Gotta keep tellin' yourself
Gotta keep tellin' yourself
Just keep tellin' yourself

If you wanna talk to me, just come up and talk to me, I won't mind
Do yourself a favor girl, in this world for hesitation, there's no time (there's no time)
Say you want the slice of life, you don't have to be my wife to enjoy
Nothing ever ends it just begins, again, you followin' me?

(chorus 2x)


it's stupid.. i do think he's the enemy.. i do think that the girl is the enemy.. i even think that my friends are the enemy... sometimes.

and that's just dumb.

i mean... i just realized that every time i talk to someone .. for the first time after an almost long time of not speaking to them... i think {and even say--) "I always thought you hated me."

god i feel foolish.

i have such a low self-esteem. i mean... i think that acquaintances hate me in an instant... even strangers.

you know.. i honestly thought i had a high self-respect for myself. but now i see that i don't.

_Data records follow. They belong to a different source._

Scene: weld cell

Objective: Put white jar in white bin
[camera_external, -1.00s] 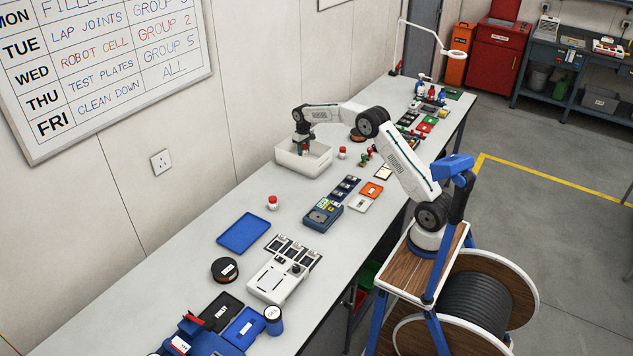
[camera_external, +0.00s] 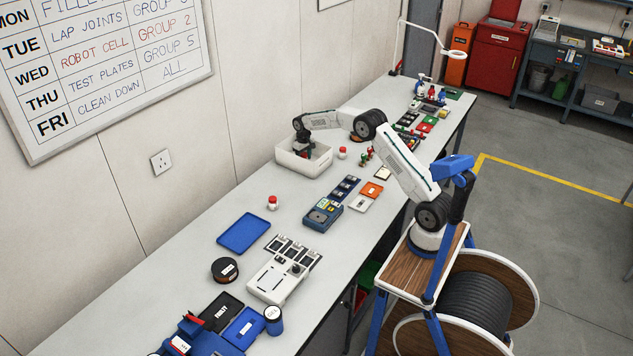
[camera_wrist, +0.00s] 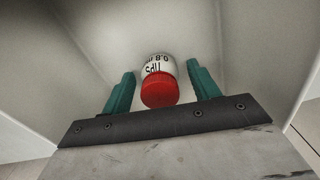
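The white bin (camera_external: 298,167) stands on the bench near the wall. My gripper (camera_external: 304,152) is down inside it, its fingertips partly hidden by the wall in the external view. In the wrist view, a white jar (camera_wrist: 158,65) with a red lid and a black-lettered label lies inside the bin. It is between the two green fingers of my gripper (camera_wrist: 162,88), with a visible gap on each side. My gripper is open.
Two more red-lidded white jars stand on the bench, one (camera_external: 342,153) just right of the bin, the other (camera_external: 272,203) nearer the camera. A blue tray (camera_external: 243,233) lies toward the front. The bench has free room between the bin and that tray.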

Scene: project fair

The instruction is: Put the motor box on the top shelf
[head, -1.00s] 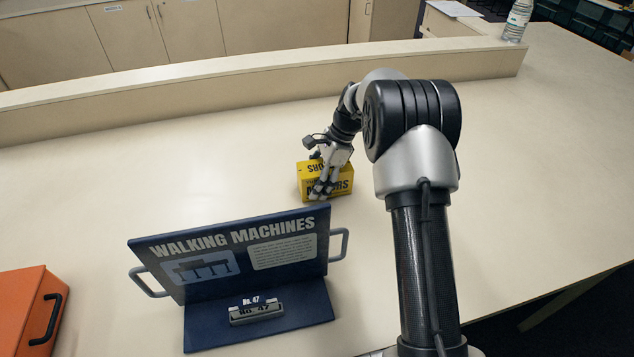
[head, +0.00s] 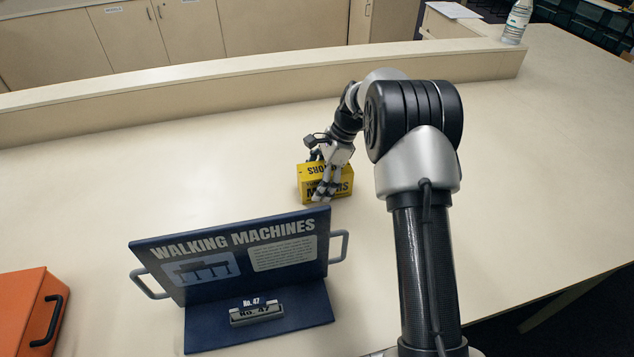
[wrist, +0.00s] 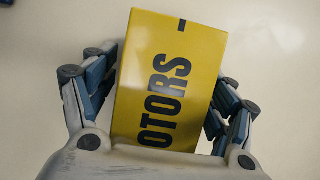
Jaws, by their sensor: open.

yes i don't give a shit what people think about me.

but i still think that people hate me.

are those two different things in reality? there's a tie in there somewhere right?

am i kidding myself?

i think i am. i say what i want and i don't give a fuck about what the other person thinks, BUT i don't try to talk to the people i want to talk ... the ones i have a crush on... (yeah i have talked to them.. but not really--) because i'm afraid of them.

and what they'll think of me.

i'm such a hypocrite.

and i enjoy it... at least when the first time i did.

but now it hurts. i'm tearing up and it hurts.

i have a slight headache right now.

i dont know how to fix this.

i mean just tonight... and almost every night... i haven't called anyone to eat late night with me... because i think they'll say no... because.. i admit it.. because of me...

i feel so stupid... i know this doesn't reflect all the people i know.. and i know that many of them DO care about me and my well-being.

but i don't believe them.

sometimes i just can't.

and i need to talk to rox about this.

but i feel like i can't talk to her ... at least not right now.

i want to talk to mar or somebody about this.

i need to get better... i'm scared that i'm wasting my life with the way i'm looking at myself.

right now i feel that i'm repulsive and a liar... someone who's gonna fail at what she does and who won't complete anything she wants

a drawer? c'mon.. i'll never be able to finish that.

but i know that won't always be true.

i can whittle it down... slowly.

maybe with one item at a time.. or maybe 7 .. i don't know.

i just gotta keep on pushing that's all.

hey... i've been writing in paragraphs in this entry.. isn't that a good sign?